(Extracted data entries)

—————

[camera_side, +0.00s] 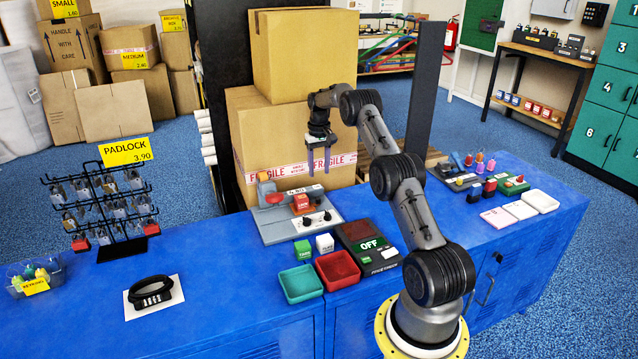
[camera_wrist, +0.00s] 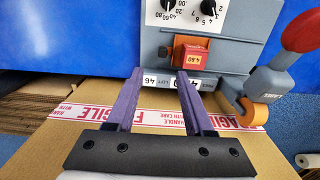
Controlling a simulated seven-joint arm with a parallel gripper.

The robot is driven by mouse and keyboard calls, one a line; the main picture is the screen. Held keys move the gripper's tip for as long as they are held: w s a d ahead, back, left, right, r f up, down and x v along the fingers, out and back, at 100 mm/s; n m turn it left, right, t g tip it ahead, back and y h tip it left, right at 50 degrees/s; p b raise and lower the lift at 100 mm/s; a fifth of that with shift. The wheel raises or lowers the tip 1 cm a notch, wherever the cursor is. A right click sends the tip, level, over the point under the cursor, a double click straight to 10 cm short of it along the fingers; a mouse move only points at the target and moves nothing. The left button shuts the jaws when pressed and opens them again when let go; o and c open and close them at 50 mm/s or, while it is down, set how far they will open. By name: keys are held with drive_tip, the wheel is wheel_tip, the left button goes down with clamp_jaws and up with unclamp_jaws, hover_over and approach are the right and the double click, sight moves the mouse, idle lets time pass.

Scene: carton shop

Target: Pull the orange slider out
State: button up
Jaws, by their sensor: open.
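My gripper (camera_side: 319,172) hangs above the panel's far edge, fingers pointing down. In the wrist view my gripper (camera_wrist: 158,74) is open and empty, its right fingertip in front of the label strip near the slider. I see no contact with the slider.
A grey lever with a red knob (camera_wrist: 303,32) and an orange roll (camera_wrist: 254,112) stands beside the slider. Black dials (camera_side: 318,219) sit on the panel. Cartons (camera_side: 282,140) stand behind. Green and red trays (camera_side: 337,269) lie in front on the blue bench.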

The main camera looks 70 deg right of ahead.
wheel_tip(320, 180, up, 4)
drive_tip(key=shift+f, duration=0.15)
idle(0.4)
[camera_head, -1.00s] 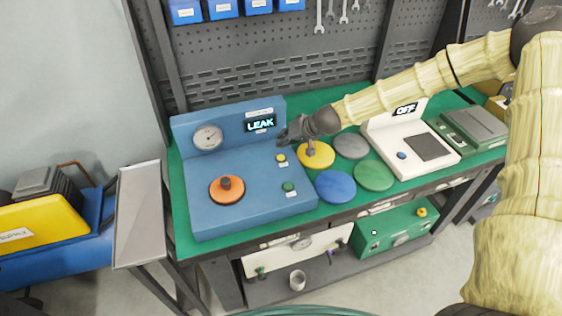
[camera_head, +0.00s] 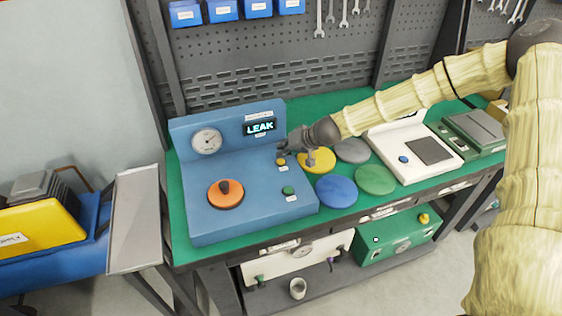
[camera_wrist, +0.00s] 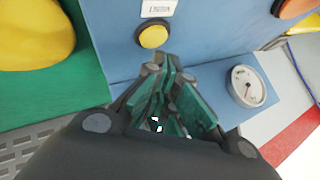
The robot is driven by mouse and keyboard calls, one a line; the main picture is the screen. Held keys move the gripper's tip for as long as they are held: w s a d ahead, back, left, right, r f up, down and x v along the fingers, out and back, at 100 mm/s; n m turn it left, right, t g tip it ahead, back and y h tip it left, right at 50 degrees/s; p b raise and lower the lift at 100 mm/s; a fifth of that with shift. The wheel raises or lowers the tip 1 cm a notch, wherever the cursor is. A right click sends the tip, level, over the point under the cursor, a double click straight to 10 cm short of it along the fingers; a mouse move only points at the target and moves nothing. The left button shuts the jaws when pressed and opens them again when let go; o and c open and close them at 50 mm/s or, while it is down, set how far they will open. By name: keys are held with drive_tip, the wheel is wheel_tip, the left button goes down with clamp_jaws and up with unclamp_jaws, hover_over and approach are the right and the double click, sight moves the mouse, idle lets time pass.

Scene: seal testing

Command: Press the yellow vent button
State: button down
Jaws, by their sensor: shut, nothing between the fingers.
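The yellow vent button (camera_head: 281,161) sits on the sloped top of the blue test station (camera_head: 240,210), near its right edge. In the wrist view the yellow button (camera_wrist: 153,37) shows just beyond my fingertips, with a white label beside it. My gripper (camera_head: 283,150) is shut and empty, just above and behind the button in the head view. In the wrist view my gripper (camera_wrist: 160,68) points toward the button with a small gap in the picture; contact cannot be told. The station's display (camera_head: 260,127) reads LEAK.
Yellow (camera_head: 318,161), blue (camera_head: 336,191), green (camera_head: 375,179) and grey (camera_head: 352,151) discs lie to the right.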

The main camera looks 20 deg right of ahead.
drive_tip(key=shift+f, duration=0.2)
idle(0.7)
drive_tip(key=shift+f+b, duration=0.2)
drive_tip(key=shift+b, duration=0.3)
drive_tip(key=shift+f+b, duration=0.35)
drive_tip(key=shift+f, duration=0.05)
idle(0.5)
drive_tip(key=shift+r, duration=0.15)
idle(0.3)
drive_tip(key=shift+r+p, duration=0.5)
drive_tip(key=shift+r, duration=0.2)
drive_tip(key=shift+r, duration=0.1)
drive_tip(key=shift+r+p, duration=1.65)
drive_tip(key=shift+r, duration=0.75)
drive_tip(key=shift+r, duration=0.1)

—————

* **WRITTEN PROBLEM**
Show every line in the entries where the string "Scene" occurs.

* **OUTPUT**
Scene: carton shop
Scene: seal testing

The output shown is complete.